Cynic Fit Check: John Zambarano

Sophia Venturo, Culture Editor

John Zambarano graduated from UVM in 2019 with degrees in Art History and American Sign Language. Since then they have served as the Peer Advising Coordinator at the UVM Advising Center as well as a supervisor at the UVM Exam Proctoring Center. They are also a freelance astrologer and tarot reader.

THE CYNIC: Tell us about your fits.

ZAMBARANO: Yes! Okay, so, I call these my power pants, ‘cause they make me feel incredible and they make my butt look good. This sweater. . .I’ve been on a journey with the color pink as of a few years ago. So I was like cute, fun. Ya-know, H&M. And I tie-dyed these socks recently, so I thought why not incorporate them.

And then here’s my jacket! Cute, fun, fierce. I found this website a few years ago that sells all these weird clothes about like, death. I don’t know, I feel like my scorpio energy is very much present. And just another good pair of pants that make me look good! There ya go! Oh and Birkenstocks, welcome to Vermont!

Elaina Sepede

THE CYNIC: What’s your journey with the color pink looked like?

ZAMBARANO: As a person who was socialized as a man, you’re taught that pink is like, not for you. So I didn’t start wearing pink until probably a few years ago, and now it’s become my favorite color to wear. 

THE CYNIC: Could you give us a run-down of your style in general? Elevator pitch style.

ZAMBARANO: Comfortable, budget, unique. I don’t know, I like what I’m wearing to be a reflection or expression of how I’m feeling. I want the outward to match the in. I dress to my mood for sure. When I’m not at work, yeah it really is like I could be straight out of the J. Crew catalog and then the next day I’m like a cute little forest creature. One thing about my clothes or that my friends tell me is that when I wear certain things, they’ll be like  ‘I didn’t expect you to wear that.’ It’s like no one knows what I’m gonna wear, and that’s exciting to me.

Elaina Sepede

THE CYNIC: What are your biggest style influences? What are the most important people, places or experiences that have shaped your aesthetic choices?

ZAMBARANO: As of recent, I definitely get a lot of my style from drag queens. I think that drag is like a cool fashion moment. I think there’s a lot of fashion forward things that happen in the drag community. I would also say that my mom has always been a big style icon for me. She wears a lot of neutrals though, and I don’t love neutrals, but she’s always been one to wear things that make you feel comfortable and also make you feel good. That’s something that’s always been with me.

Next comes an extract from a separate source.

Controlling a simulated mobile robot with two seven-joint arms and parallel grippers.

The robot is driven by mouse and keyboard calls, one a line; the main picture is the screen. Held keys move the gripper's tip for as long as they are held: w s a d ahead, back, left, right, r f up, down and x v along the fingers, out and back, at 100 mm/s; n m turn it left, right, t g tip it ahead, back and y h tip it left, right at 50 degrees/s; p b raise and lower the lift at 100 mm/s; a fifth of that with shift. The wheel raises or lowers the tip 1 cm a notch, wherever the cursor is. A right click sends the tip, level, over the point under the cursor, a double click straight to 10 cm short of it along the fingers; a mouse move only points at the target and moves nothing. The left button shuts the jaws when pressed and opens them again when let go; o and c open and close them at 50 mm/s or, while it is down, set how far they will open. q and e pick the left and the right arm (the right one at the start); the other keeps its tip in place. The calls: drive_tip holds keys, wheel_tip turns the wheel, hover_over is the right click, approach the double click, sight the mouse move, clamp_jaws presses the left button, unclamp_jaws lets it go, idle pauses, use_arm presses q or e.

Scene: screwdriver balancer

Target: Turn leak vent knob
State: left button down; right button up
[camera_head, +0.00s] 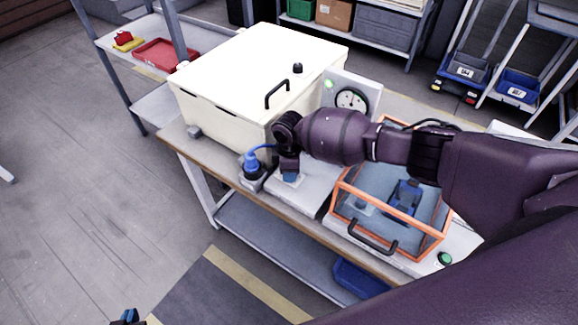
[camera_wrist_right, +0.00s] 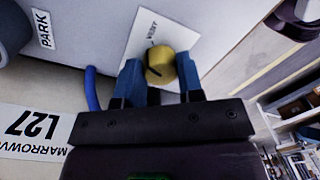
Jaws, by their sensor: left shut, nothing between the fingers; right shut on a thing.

THE CYNIC: What are the pieces that are most meaningful to you, that you’re wearing now or that are in your closet?

ZAMBARANO: Definitely these pants. I fuckin’ love these pants more than anything. I don’t know what it is, I just really think they look good and I think, personality-wise, match who I am. I also have this one jacket I bought recently that’s a jacket someone wears in a Pokémon game, ‘cause I’m a huge gamer. Those are my two biggest ones. 

THE CYNIC: Where are your go-to shopping spots?

ZAMBARANO: I love UNIQLO, love H&M unfortunately. I feel like I don’t do a lot of shopping in Burlington, but Shalom Shuk obviously, and Battery Street Jeans. I don’t love Plato’s Closet but I will go there. Whenever I’m in Boston I go to Primark, because they have such good clothes.

Elaina Sepede

THE CYNIC: Ever alter your clothes after you buy them?

ZAMBARANO: No, not really. One of my quarantine goals was to learn how to sew, have not accomplished that yet, but we will get there. I do have a denim jacket that I have a lot of pins and stuff in, but that’s as far as I’ve gotten.

THE CYNIC: What does style mean to you personally?

ZAMBARANO: I think in recent years, like since leaving home and going to college, it has so much more become a representation of me and the things I want. I feel like before I was just dressing in things that people expected me to dress in, or things that other people were wearing, and now I’m very much like ‘I will wear what I want to wear, I don’t give a fuck about any of you.’ It’s definitely become a source of expression and empowerment.